WHAT THE TASK REQUIRES - Transcribe all of the material below word for word and leave out its pictures.

Start

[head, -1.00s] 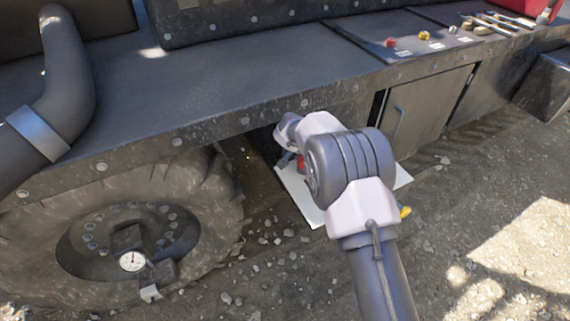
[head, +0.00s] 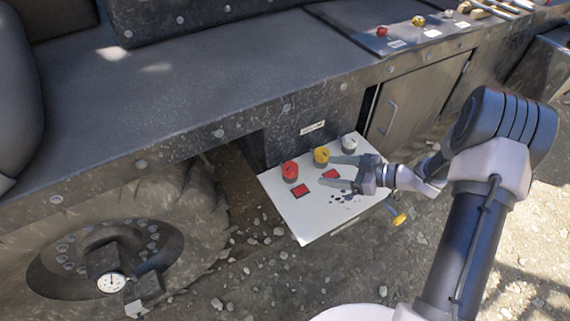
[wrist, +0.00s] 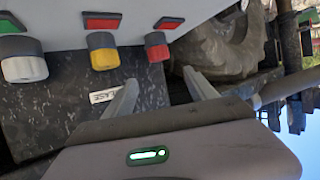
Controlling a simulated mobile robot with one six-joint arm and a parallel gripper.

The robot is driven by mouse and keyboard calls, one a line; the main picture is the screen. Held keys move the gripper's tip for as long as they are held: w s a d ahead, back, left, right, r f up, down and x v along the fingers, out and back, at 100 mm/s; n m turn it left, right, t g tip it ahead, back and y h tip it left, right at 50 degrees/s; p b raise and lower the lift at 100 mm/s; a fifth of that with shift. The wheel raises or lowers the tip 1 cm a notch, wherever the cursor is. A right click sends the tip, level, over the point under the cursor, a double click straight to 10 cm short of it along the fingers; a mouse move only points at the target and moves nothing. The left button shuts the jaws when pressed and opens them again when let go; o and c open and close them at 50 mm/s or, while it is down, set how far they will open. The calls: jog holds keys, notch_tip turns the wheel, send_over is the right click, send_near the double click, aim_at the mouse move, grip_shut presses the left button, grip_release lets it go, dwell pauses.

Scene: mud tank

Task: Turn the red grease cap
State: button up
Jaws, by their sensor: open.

End

REPLY -
[head, -1.00s] 
[head, +0.00s] 
[wrist, +0.00s] 
Controlling a simulated mobile robot with one six-joint arm and a parallel gripper.

The robot is driven by mouse and keyboard calls, one a line; the main picture is the screen. Held keys move the gripper's tip for as long as they are held: w s a d ahead, back, left, right, r f up, down and x v along the fingers, out and back, at 100 mm/s; n m turn it left, right, t g tip it ahead, back and y h tip it left, right at 50 degrees/s; p b raise and lower the lift at 100 mm/s; a fifth of that with shift. The wheel raises or lowers the tip 1 cm a notch, wherever the cursor is. A right click sends the tip, level, over the point under the cursor, a double click straight to 10 cm short of it along the fingers; a mouse move only points at the target and moves nothing. The left button shuts the jaws when pressed and opens them again when let go; o and c open and close them at 50 mm/s or, while it is down, set how far they will open. The calls: jog holds keys, notch_tip turns the wheel, send_over is the right click, send_near the double click, aim_at the mouse move, grip_shut presses the left button, grip_release lets it go, dwell pauses.

Scene: mud tank

Task: Turn the red grease cap
State: button up
Jaws, by their sensor: open.

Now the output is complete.